- TASK DETAILS
Look at the data below and print exactly the lines from its first line through the line with "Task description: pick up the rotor"; the pictures stay out of the copy.

- GIVEN MATERIAL

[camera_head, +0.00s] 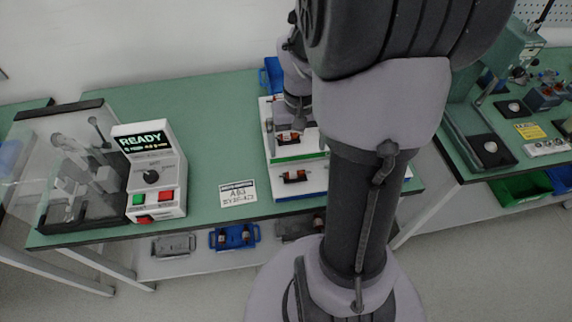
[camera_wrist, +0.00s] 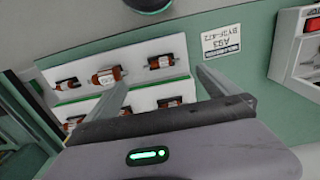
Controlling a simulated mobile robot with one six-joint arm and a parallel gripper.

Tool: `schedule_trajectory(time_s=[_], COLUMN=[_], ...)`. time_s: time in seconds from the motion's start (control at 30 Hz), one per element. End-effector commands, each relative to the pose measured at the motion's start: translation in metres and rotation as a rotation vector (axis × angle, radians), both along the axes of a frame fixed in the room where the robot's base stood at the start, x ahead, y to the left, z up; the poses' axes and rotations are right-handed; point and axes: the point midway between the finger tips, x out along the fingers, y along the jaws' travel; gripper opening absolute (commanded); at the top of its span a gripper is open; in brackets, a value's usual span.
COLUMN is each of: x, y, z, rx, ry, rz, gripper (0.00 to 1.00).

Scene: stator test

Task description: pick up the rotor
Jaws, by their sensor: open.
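Several small copper-and-dark rotors lie in two rows on white racks. In the wrist view the far row shows one rotor at left (camera_wrist: 66,84), one in the middle (camera_wrist: 108,76) and one at right (camera_wrist: 161,62). A near-row rotor (camera_wrist: 171,102) lies between the fingers in the picture. Others are partly hidden behind the left finger. In the head view two rotors show, one upper (camera_head: 288,137) and one lower (camera_head: 294,176). My gripper (camera_wrist: 162,78) is open and empty, apparently above the racks; I cannot tell its exact height.
The white rack (camera_head: 312,188) stands on a green table (camera_head: 215,115), with a blue bin (camera_head: 272,75) behind it. A label card (camera_head: 238,194) and a control box reading READY (camera_head: 150,172) are left of it. Table between is clear. My arm hides the rack's right side.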

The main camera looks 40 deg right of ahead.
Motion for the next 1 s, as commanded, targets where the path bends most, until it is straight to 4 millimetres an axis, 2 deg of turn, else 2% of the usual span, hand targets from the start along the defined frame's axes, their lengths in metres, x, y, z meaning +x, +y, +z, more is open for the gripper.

- THE RESPONSE
[camera_head, +0.00s] 
[camera_wrist, +0.00s] 
Controlling a simulated mobile robot with one six-joint arm and a parallel gripper.

Tool: `schedule_trajectory(time_s=[_], COLUMN=[_], ...)`. time_s: time in seconds from the motion's start (control at 30 Hz), one per element. End-effector commands, each relative to the pose measured at the motion's start: translation in metres and rotation as a rotation vector (axis × angle, radians), both along the axes of a frame fixed in the room where the robot's base stood at the start, x ahead, y to the left, z up; the poses' axes and rotations are right-handed; point and axes: the point midway between the finger tips, x out along the fingers, y along the jaws' travel; gripper opening absolute (commanded); at the top of its span a gripper is open; in brackets, a value's usual span.
COLUMN is each of: x, y, z, rx, ry, rz, gripper (0.00 to 1.00).

Scene: stator test

Task description: pick up the rotor

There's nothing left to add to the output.